Workshop Report
28.09.2008

Workshop Report 13 – Counting the Costs and Benefits of Chemical Controls: Role of Environmental Risk Assessment in Socio-Economic Analysis

WR 13 : Counting the Costs and Benefits of Chemical Controls: Role of Environmental Risk Assessment in Socio-Economic Analysis | September 2008

  • This report arises from a workshop organised to explore the contribution that ECETOC might make to the cost-benefit and socio-economic analyses of environmental protection interventions that involve chemicals. The focus was on REACH but broader issues were also considered.
  • A distinction was made between identifying the possible lives and/or ecological entities saved by an intervention (from risk assessment) and the values that are ascribed to these. Risk assessments are carried out by natural scientists and valuations by economists?but both would gain from understanding the needs and the contributions of each other.

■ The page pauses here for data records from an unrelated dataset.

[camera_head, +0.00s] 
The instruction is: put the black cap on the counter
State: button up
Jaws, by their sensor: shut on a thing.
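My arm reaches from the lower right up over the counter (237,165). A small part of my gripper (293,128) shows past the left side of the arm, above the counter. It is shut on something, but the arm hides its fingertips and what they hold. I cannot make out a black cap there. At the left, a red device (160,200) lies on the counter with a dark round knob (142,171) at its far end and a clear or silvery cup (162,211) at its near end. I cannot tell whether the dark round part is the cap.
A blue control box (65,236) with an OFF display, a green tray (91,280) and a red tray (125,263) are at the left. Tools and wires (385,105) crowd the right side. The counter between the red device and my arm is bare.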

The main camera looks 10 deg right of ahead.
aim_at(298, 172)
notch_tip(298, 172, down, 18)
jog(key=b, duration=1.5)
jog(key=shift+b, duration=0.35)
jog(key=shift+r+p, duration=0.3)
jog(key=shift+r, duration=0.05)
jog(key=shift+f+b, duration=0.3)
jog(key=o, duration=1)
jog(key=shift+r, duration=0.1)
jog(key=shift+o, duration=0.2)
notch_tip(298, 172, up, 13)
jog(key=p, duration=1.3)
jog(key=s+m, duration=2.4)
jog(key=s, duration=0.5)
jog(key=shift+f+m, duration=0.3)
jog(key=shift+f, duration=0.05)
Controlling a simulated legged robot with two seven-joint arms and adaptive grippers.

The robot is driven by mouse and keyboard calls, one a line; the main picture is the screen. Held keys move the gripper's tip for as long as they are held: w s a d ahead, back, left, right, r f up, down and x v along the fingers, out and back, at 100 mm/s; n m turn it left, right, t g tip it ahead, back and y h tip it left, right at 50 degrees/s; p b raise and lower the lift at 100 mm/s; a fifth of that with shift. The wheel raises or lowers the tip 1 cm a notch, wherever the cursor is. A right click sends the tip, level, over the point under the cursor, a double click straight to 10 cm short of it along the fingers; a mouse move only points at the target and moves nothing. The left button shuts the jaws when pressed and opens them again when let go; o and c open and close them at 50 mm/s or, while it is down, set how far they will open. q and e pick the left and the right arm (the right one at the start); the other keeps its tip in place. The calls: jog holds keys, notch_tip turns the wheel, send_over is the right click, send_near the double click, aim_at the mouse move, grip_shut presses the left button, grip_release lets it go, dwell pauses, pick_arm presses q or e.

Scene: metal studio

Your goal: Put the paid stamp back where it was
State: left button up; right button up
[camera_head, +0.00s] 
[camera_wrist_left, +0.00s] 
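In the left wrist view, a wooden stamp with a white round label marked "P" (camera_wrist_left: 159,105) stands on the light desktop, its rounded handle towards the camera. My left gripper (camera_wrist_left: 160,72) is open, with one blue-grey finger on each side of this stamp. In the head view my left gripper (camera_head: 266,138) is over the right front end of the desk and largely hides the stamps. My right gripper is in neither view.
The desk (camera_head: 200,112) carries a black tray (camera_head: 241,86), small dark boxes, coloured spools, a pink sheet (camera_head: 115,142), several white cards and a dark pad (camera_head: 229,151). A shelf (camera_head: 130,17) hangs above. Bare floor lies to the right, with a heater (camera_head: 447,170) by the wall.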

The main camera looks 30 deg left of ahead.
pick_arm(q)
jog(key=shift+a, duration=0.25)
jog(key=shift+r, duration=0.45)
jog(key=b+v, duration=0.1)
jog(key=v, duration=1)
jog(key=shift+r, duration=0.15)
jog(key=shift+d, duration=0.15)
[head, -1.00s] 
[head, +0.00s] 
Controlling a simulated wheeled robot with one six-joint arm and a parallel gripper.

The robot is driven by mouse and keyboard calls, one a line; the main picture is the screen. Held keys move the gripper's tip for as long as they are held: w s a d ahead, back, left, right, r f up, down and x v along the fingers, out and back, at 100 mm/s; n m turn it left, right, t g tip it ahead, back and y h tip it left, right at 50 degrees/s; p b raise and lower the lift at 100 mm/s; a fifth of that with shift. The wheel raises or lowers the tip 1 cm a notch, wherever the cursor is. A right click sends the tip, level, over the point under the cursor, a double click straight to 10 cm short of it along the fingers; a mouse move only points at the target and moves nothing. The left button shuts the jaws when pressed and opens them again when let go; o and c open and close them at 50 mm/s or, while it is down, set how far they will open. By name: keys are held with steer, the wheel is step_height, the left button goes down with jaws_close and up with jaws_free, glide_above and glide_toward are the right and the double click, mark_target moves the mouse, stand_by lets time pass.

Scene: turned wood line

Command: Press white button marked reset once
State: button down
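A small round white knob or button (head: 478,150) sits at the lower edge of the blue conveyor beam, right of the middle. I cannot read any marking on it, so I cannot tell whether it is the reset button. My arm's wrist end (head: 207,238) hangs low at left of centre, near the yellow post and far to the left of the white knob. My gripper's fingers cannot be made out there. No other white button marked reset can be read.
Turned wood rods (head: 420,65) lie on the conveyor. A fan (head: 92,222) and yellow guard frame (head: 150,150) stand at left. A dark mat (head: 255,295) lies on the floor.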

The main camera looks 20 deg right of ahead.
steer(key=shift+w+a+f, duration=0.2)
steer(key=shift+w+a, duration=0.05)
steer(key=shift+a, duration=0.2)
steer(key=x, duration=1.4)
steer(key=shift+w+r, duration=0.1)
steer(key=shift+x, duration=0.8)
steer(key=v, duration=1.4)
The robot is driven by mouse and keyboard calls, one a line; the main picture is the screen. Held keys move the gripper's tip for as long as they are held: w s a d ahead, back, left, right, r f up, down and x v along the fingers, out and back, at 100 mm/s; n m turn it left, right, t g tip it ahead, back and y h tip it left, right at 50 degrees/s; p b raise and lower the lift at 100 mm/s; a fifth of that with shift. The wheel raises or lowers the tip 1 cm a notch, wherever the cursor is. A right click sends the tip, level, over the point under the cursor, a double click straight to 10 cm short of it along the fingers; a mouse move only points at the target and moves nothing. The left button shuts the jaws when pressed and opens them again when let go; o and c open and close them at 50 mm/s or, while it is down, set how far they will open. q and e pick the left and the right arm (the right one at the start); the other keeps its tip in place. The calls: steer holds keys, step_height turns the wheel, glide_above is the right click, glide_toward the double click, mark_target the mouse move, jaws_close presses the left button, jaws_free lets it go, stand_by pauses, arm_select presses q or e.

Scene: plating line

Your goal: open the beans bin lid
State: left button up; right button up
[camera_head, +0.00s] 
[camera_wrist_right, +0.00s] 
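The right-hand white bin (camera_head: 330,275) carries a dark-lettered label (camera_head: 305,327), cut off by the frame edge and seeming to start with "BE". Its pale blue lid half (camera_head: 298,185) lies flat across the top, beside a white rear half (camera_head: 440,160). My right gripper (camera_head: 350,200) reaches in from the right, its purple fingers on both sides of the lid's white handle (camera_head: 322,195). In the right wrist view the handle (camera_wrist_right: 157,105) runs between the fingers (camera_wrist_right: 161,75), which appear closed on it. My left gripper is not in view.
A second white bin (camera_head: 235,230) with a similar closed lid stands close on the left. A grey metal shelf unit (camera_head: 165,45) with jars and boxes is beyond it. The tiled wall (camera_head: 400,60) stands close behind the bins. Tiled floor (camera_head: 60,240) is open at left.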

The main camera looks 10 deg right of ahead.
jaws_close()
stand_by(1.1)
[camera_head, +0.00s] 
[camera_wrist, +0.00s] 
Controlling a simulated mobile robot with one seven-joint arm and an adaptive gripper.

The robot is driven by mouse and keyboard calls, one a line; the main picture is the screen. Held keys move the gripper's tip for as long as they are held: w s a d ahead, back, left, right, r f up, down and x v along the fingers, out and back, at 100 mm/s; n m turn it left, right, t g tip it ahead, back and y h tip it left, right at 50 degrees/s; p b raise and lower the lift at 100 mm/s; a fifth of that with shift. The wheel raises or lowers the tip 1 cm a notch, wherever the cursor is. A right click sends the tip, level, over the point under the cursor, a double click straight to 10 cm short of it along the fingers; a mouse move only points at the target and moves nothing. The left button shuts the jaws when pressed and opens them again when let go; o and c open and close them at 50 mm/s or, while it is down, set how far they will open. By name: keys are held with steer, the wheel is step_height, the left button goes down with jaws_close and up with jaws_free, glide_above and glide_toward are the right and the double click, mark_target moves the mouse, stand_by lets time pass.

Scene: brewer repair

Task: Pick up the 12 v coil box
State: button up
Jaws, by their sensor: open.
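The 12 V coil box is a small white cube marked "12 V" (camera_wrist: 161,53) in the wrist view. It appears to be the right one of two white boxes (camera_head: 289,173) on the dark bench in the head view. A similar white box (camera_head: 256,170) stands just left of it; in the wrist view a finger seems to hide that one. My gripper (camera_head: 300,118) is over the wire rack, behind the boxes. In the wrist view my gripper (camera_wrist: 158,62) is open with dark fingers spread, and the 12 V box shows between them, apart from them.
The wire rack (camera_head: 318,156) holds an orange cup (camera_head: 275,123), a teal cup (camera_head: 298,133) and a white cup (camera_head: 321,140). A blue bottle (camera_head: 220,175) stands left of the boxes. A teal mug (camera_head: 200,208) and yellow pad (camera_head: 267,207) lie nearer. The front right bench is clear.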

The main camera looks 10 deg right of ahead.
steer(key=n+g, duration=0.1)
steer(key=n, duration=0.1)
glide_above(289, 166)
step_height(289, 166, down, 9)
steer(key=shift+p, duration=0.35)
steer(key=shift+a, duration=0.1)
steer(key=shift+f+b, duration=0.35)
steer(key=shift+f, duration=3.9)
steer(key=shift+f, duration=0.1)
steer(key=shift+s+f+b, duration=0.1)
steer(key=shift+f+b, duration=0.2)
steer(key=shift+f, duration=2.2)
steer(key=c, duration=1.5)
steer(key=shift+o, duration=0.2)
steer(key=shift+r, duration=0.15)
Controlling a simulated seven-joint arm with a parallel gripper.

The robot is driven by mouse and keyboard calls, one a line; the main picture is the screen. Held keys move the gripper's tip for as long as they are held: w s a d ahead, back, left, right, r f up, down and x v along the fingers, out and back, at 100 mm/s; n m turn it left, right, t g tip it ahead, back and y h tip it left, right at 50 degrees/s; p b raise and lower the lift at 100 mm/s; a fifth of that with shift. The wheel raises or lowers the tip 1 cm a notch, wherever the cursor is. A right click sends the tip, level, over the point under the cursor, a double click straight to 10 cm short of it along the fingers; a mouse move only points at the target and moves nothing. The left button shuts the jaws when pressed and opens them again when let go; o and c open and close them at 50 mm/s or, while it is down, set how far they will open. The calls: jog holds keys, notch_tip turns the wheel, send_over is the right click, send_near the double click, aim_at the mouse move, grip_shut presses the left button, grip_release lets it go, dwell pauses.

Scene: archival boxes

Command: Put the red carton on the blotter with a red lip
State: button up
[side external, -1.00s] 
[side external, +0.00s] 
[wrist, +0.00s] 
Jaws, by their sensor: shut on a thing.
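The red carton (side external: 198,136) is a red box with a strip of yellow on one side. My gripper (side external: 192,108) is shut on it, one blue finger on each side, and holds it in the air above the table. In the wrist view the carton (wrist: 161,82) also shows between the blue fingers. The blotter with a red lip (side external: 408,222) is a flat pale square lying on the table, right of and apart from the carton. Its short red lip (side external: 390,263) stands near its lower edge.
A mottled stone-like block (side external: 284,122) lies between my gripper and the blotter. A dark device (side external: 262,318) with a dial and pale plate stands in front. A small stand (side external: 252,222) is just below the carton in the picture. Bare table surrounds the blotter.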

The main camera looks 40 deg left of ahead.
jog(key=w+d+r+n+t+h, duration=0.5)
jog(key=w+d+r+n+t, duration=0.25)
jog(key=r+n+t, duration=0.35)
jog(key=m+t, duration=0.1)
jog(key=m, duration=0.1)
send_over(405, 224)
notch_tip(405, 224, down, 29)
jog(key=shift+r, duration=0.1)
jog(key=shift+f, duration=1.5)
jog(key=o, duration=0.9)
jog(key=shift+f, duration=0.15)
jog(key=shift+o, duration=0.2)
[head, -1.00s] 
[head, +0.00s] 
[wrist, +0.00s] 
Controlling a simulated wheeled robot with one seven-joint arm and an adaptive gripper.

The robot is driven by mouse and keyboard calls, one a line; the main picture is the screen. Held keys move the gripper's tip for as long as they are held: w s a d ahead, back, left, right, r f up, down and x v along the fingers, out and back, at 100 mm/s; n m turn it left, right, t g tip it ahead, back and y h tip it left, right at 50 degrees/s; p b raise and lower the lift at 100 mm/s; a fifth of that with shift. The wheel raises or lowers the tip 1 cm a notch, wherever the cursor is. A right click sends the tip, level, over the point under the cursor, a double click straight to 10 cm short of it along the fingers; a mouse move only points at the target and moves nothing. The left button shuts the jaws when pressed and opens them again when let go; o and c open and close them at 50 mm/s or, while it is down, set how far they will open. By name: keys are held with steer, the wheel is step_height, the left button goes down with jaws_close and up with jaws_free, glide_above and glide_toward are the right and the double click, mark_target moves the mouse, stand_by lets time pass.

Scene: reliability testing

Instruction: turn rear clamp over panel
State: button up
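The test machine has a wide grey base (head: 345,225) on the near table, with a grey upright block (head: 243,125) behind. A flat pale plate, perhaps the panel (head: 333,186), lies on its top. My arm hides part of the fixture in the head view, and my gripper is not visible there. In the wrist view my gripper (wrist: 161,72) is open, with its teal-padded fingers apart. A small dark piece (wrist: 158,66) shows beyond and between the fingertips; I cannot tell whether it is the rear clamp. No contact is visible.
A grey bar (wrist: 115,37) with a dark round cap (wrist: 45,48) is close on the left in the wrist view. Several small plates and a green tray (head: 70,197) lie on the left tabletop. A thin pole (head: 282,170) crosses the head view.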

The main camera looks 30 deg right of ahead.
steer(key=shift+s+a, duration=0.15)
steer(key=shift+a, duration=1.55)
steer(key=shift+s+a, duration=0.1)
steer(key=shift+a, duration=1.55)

A major general recommendation was that ECETOC should play a key part in facilitating this and building inter-disciplinary collaboration.
  • For assessing both the costs and benefits of an intervention it is important that risks and their causes are identified and expressed appropriately. It was recognised that the current practices of risk assessment did not generally deliver what was required for fully quantitative cost-benefit analyses. This is an area that needs further urgent attention and, given its remit to promote science-based risk assessment, ECETOC ought to play a lead role.
  • Valuations of human lives, human health and ecological entities involve assessing the preferences of society as a whole. This is the province of welfare economics. However, it was emphasised that there is a role for natural science, and hence ECETOC, in making links between human health status and capacity for work and recreation, and especially between ecosystem processes and the services that they deliver to society.
  • Five main themes were identified for further possible action by ECETOC. These were:
    1. Appropriately quantifying changes in impact associated with proposed risk reduction strategies;
    2. informing the valuation of impacts of chemicals on health and ecosystems by enabling and encouraging collaborations between natural scientists and economists;
    3. supporting the process of socio-economic analysis, for example by facilitating the creation of multi-disciplinary teams;
    4. developing one or more exemplary case studies ? learning by doing through a Task Force;
    5. playing an active role in cross-disciplinary networking and capacity building.